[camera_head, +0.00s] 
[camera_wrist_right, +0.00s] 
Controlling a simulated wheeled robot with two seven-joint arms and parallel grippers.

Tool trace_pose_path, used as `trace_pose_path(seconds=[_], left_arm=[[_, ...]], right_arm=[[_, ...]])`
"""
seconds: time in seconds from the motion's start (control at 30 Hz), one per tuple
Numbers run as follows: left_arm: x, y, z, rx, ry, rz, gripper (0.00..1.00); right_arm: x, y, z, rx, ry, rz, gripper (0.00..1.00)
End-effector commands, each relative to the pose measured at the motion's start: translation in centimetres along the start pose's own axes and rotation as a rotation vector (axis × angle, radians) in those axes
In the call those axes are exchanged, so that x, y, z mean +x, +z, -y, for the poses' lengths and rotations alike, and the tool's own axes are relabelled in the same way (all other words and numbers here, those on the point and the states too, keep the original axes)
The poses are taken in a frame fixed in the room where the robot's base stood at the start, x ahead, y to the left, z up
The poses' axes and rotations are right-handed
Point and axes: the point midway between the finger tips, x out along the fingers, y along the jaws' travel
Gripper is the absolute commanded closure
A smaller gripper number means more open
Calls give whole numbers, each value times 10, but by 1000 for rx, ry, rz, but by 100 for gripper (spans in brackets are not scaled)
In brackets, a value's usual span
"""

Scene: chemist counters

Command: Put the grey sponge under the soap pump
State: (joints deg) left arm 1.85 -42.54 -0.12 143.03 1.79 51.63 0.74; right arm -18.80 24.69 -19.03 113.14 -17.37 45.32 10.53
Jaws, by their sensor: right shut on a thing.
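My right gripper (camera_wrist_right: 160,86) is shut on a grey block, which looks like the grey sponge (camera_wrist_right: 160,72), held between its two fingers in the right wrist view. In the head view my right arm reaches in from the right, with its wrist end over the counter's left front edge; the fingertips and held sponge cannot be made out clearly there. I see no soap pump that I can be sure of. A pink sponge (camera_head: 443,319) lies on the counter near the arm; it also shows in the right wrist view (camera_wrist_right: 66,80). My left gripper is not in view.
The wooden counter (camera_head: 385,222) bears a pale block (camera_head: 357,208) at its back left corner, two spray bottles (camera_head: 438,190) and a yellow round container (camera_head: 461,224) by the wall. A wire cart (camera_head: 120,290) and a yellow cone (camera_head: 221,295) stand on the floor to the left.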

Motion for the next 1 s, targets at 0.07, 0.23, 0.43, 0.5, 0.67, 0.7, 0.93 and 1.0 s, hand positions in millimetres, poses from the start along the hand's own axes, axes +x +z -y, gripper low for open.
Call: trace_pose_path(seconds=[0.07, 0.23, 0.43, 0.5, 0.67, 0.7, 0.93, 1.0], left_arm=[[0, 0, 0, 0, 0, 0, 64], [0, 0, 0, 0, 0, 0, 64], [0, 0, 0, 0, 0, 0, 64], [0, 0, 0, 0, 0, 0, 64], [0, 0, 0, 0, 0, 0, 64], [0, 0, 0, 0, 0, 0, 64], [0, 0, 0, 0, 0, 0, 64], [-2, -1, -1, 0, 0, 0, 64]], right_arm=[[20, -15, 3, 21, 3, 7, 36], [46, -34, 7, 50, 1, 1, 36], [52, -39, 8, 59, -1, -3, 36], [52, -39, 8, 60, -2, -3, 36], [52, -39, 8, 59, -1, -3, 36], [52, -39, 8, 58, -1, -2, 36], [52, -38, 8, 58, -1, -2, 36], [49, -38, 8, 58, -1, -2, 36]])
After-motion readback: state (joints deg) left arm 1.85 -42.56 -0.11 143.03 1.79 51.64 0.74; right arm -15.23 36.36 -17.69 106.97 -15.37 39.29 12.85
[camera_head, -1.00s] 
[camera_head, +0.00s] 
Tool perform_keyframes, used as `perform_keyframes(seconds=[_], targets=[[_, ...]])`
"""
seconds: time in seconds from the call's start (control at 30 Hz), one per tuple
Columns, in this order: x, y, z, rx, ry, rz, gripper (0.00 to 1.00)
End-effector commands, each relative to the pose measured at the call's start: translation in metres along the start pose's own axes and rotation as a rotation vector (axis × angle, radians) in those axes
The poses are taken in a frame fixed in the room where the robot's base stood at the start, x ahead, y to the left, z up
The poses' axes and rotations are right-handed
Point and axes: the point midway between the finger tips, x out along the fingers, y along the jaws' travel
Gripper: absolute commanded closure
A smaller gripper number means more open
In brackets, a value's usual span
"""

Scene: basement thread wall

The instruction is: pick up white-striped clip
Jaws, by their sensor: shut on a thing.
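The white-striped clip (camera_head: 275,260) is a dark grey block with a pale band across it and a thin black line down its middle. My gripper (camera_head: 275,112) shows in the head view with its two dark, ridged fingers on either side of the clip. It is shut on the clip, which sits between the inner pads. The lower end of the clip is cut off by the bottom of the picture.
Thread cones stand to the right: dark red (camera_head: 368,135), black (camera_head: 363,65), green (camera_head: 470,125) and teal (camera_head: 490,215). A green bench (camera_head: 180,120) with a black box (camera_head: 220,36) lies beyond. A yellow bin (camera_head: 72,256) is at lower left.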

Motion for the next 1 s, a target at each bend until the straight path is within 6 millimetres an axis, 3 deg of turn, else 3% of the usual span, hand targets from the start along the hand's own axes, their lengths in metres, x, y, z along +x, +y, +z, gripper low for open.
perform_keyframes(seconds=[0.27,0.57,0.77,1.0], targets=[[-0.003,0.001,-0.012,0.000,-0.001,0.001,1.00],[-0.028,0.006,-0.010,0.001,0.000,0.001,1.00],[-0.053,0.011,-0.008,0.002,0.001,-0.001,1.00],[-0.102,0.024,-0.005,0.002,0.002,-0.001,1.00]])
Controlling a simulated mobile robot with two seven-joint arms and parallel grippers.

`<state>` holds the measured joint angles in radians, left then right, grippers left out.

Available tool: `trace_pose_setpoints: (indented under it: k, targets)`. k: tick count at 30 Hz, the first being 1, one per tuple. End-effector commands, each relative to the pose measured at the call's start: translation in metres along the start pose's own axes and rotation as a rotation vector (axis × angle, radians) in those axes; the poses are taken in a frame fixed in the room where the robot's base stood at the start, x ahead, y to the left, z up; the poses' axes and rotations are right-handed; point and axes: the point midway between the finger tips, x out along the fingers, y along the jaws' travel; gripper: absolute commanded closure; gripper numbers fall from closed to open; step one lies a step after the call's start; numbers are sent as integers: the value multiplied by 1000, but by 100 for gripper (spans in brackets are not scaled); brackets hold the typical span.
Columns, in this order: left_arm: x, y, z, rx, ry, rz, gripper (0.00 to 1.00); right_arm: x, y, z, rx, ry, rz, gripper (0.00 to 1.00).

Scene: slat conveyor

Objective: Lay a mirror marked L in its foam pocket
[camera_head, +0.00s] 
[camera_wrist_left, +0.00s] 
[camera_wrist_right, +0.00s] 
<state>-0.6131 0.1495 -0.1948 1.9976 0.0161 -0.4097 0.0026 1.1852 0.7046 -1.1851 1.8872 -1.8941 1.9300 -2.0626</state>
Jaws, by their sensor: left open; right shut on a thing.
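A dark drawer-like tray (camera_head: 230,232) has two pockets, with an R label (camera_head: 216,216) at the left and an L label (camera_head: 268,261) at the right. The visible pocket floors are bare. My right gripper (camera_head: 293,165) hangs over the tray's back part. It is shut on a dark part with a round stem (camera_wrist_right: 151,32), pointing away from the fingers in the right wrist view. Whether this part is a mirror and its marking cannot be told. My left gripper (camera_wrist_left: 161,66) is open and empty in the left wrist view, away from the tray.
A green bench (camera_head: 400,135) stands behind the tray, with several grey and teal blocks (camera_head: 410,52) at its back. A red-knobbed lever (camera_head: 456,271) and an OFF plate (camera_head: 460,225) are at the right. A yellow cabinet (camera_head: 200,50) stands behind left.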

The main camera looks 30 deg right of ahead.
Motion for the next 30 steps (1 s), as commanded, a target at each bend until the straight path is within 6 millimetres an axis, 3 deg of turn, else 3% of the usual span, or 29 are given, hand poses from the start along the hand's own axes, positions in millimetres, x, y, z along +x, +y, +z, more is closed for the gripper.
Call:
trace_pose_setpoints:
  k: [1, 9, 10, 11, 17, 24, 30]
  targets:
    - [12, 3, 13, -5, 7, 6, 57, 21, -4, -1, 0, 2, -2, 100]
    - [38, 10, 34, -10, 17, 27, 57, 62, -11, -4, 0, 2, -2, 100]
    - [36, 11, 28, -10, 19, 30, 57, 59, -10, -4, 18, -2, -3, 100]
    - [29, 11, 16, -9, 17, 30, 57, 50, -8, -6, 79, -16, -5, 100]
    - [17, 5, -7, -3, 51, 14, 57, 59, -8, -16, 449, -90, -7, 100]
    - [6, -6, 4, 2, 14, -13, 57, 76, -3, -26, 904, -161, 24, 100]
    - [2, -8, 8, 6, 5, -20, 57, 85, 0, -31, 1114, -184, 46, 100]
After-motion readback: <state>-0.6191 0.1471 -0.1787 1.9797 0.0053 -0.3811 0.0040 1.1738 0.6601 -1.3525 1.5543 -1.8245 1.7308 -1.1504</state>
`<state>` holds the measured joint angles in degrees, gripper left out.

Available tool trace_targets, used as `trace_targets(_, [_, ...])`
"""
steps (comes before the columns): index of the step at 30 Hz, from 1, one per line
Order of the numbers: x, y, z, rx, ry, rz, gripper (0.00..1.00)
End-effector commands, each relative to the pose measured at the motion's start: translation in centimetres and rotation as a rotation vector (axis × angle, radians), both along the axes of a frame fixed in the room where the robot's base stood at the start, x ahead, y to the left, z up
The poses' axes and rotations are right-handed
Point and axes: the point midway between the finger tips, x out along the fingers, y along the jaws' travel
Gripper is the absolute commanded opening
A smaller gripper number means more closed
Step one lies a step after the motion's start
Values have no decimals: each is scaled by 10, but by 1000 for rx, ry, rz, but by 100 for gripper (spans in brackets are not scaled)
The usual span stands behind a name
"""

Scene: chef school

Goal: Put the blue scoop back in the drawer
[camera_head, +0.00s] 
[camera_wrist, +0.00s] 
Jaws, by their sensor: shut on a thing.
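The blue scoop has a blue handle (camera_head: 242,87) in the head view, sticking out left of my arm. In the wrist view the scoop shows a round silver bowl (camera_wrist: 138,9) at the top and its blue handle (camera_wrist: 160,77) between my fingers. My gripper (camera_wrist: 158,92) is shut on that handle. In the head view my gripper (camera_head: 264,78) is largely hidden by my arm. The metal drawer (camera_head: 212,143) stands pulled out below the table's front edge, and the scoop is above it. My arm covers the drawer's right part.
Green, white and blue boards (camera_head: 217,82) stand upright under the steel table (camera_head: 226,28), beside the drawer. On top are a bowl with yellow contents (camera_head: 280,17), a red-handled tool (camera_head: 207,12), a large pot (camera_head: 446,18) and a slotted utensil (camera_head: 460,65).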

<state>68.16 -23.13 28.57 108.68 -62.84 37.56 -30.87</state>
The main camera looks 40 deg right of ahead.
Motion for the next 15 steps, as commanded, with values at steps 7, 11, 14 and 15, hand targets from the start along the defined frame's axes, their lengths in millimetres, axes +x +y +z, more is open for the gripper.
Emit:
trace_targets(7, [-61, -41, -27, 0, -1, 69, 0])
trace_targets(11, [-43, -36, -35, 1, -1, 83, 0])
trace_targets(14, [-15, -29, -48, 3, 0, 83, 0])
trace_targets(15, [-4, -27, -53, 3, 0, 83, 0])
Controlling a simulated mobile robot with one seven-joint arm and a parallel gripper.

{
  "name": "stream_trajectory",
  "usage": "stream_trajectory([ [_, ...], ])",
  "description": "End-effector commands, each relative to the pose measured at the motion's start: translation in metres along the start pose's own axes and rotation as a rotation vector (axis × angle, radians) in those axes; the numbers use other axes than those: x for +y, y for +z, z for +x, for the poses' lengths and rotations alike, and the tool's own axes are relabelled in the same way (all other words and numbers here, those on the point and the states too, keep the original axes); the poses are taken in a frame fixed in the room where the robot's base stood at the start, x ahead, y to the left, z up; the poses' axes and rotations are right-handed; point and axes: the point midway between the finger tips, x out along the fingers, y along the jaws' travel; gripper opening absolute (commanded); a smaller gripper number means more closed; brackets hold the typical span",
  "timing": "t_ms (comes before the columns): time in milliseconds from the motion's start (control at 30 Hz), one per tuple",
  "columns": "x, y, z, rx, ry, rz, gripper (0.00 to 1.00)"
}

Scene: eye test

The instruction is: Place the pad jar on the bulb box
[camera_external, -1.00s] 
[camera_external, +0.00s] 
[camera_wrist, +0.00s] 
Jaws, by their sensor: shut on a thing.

○ ○ ○

(Your objective):
Show every line of the listing in which the string "main" can be found.

(Exercise output):
The main camera looks 30 deg right of ahead.
The main camera looks 40 deg right of ahead.

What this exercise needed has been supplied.